Hamilton McKown Twombly Sr. (August 11, 1849 – January 11, 1910) was an American businessman.[1]

Early life[edit]

Hamilton McKown Twombly Sr. was born on August 11, 1849, in Middlesex County, Massachusetts, and grew up in Boston. His parents were Alexander Hamilton Twombly (1804–1870) and Caroline (née McKown) Twombly (1821–1881). Twombly's siblings included Alexander Stevenson Twombly (1832–1907), Alice W. Twombly Jones (1848–1906), and Almina E. Twombly Sheldon (1851–1875).[2] He attended and graduated from Harvard University in 1871.[1]


Twombly worked as a financial advisor to William Henry Vanderbilt (1821–1885), President of the New York Central Railroad. He sat on the Boards of Directors of the Chicago and Northwestern Railroad, the Delaware, Lackawanna and Western Railroad, the Chesapeake and Ohio Railroad, and the New Jersey Shore Line Railroad. He also sat on the Boards of Trustees of the Guarantee Trust Company and the Mutual Life Insurance Company.[1]

In 1890, Abram Hewitt partnered with Edward Cooper and Hamilton M. Twombly in forming the American Sulphur Company. That company then entered into a 50/50 agreement with Herman Frasch and his partners to form the Union Sulphur Company[3]

Society life[edit]

Florham, Twombly's estate in Florham Park, New Jersey

In 1892, Twombly and his wife were both included in Ward McAllister's "Four Hundred", purported to be an index of New York's best families led by Mrs. Astor, as published in The New York Times.[4] Conveniently, 400 was the number of people that could fit into Mrs.

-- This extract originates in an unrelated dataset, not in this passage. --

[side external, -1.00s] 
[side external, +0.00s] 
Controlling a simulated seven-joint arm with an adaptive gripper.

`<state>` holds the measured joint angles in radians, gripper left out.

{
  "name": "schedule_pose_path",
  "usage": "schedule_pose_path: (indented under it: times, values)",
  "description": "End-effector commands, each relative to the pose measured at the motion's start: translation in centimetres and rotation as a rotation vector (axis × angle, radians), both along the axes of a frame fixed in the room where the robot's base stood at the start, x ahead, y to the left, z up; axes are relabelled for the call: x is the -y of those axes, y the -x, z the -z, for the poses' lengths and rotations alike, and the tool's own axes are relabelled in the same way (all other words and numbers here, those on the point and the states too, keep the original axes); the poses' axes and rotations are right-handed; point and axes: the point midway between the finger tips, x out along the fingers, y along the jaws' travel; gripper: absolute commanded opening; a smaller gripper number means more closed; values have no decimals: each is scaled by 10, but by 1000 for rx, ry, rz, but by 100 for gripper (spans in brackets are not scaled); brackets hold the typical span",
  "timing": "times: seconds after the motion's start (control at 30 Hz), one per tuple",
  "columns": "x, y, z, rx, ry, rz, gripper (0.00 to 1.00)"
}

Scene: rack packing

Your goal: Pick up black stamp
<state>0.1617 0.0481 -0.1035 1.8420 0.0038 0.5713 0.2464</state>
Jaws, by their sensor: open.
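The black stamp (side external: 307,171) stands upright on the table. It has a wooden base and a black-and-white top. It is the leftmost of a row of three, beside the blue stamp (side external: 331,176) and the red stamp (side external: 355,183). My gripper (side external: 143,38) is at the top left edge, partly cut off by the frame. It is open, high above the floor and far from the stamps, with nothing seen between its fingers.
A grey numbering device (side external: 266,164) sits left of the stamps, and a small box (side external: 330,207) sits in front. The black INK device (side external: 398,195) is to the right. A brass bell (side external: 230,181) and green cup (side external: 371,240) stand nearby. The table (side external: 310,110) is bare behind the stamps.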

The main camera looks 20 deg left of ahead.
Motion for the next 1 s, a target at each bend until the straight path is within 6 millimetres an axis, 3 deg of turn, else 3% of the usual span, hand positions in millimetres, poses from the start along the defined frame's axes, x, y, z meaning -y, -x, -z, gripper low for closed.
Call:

Astor's ballroom.[5]

In spring and fall, Twombly and his wife resided at Florham (a combination of "Florence" and "Hamilton") in Florham Park, New Jersey; it is now "Florham Campus" a building of Fairleigh Dickinson University.[6][7][8] They summered at Vinland Estate in Newport, Rhode Island, and they wintered at 684 Fifth Avenue in Manhattan

He was a member of the Metropolitan Club, the Tuxedo Club, the Union Club of the City of New York, the City Club, the New York Yacht Club, the Transportation Club, Turf and Field and the Somerset Club of Boston.[1]

Personal life[edit]

In 1877, he married Florence Adele Vanderbilt (1854–1952),[9] a daughter of William Henry Vanderbilt and Maria Louisa Kissam.[10] They had four children:[1]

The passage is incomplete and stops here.